▶ **TASK GOAL**
From the listing below, copy every line with the word "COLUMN".

▶ **INFORMATION SHOWN**
☆ ☆ ☆
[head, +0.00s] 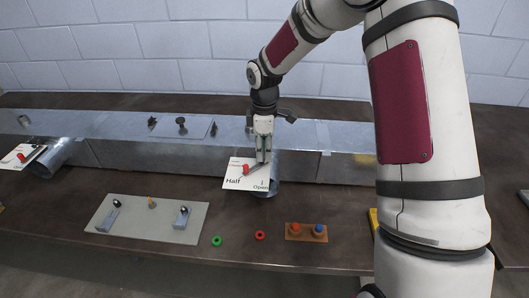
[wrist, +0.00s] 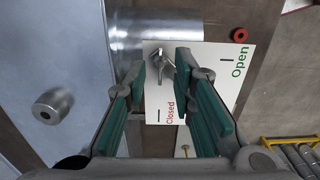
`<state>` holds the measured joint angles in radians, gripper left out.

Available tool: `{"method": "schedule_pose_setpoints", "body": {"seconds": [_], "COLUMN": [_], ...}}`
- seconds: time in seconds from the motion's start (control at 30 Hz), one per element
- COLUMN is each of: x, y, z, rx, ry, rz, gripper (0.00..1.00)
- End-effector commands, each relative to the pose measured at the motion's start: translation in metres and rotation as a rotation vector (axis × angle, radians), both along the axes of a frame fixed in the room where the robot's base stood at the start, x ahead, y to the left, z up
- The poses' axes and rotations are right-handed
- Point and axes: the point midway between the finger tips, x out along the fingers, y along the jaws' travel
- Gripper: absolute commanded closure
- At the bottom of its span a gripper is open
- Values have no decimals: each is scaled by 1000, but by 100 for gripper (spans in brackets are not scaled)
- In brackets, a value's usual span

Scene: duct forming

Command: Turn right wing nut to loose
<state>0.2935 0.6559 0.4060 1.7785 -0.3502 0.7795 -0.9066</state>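The right damper's white plate (head: 234,180) is on the front of the duct, with "Half" and "Open" readable in the head view. In the wrist view the plate (wrist: 215,75) shows "Closed" and "Open". A grey metal wing nut (wrist: 160,64) shows beside the plate's lettering, between the fingertips in the picture. My gripper (wrist: 160,75) is open, its green-padded fingers on either side of the nut with gaps. In the head view my gripper (head: 263,158) points down at the plate, hiding the nut. A red-tipped handle (head: 246,169) shows beside it.
A second plate with a red handle (head: 21,157) is at far left. A grey board (head: 150,222) with small fixtures, a green ring (head: 217,241), a red ring (head: 260,235) and a small button block (head: 306,237) lie in front. A metal knob (wrist: 52,106) stands on the duct.

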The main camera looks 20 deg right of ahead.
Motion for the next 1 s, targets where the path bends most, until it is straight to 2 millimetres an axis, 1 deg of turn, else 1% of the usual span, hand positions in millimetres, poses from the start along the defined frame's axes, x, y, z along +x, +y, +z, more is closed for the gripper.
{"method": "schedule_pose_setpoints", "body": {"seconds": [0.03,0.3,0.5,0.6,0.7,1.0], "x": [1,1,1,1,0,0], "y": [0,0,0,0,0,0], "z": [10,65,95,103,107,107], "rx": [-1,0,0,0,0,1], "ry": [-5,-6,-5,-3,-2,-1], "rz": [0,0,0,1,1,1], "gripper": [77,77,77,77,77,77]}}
☆ ☆ ☆
▶ **IN RESPONSE**
Available tool: `{"method": "schedule_pose_setpoints", "body": {"seconds": [_], "COLUMN": [_], ...}}`
- COLUMN is each of: x, y, z, rx, ry, rz, gripper (0.00..1.00)

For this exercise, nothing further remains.